Born and raised in Miami, I am a scholar, poet, and educator currently completing a doctoral degree in Comparative Literature. I am pursuing teaching jobs that combine my skills in literary and visual studies and creative writing. As a 2022-23 American Dissertation Fellow, I am completing my dissertation research with support from the American Association of University Women (AAUW).
As part of my commitment to supporting writers both inside and outside the academy, I have dedicated much of my career to writing center tutoring and administration, nonprofit work that amplifies unheard voices, and serving on the staff of several literary journals. I hold a dual-degree in Writing (M.F.A.) and Visual & Critical Studies (M.A.) from California College of the Arts, where I focused on poetry and Cuban visual culture. I am also a proud first-generation scholar and graduate of New College of Florida, where I received my B.A. in Literature and Spanish.

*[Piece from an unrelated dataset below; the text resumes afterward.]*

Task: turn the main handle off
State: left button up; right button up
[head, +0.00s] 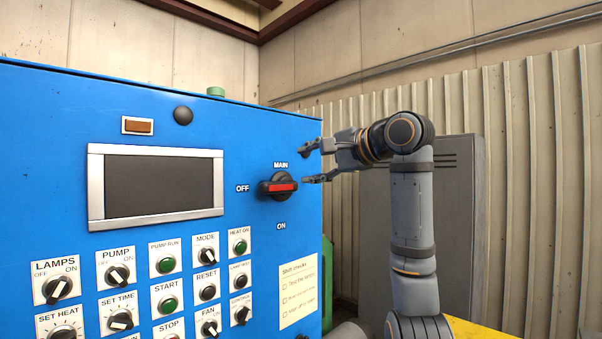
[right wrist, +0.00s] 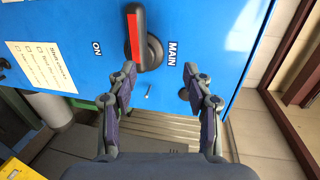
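The main handle (head: 278,187) is a black rotary switch with a red bar, on the right part of the blue panel. Its bar lies about horizontal, in line with the OFF label at its left; ON is below and MAIN above. It also shows at the top of the right wrist view (right wrist: 135,36), where the picture is turned sideways. My right gripper (head: 305,164) is open and empty, just right of and slightly above the handle. Its two fingers (right wrist: 158,75) are wide apart with nothing between them. I cannot tell whether a fingertip touches the handle. My left gripper is not in view.
The blue panel (head: 50,120) has a grey screen (head: 155,187) and several knobs and buttons at lower left. A checklist sheet (head: 298,290) hangs below the handle. A grey cabinet (head: 460,200) stands behind my right arm.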

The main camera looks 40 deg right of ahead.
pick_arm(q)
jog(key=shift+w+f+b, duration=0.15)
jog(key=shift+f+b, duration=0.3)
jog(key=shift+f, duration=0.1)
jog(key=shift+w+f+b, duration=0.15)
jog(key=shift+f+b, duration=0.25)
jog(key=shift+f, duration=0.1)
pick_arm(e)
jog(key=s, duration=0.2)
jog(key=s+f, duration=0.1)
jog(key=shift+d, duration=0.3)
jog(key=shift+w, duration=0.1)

My research focuses on Caribbean literature and visual culture, with a special emphasis on Cuba and its diaspora. I also teach college-level courses related to my broader interests in Latin American and Latinx literature, performance studies, postcolonial and decolonial theory, feminist and queer theory, and trauma and memory studies. I have a peer-reviewed article titled “Mimicking Seas and Malefic Mirrors in Suzanne Césaire” forthcoming in Small Axe: A Caribbean Journal of Criticism, and you can find my research on the Cuban balseros in the Smithsonian Learning Lab. My pedagogical work on Caribbean landscapes appears in the National Humanities Center‘s digital library for educators.
My poetry chapbook Flight is a meditation on the multigenerational effects of migration and feminine embodiment, and is available from Volumes Volumes. More of my poems and other critical writings appear in Denver Quarterly, VOLT, Art Practical, Jai-Alai Magazine, Tupelo Quarterly, and sx salon.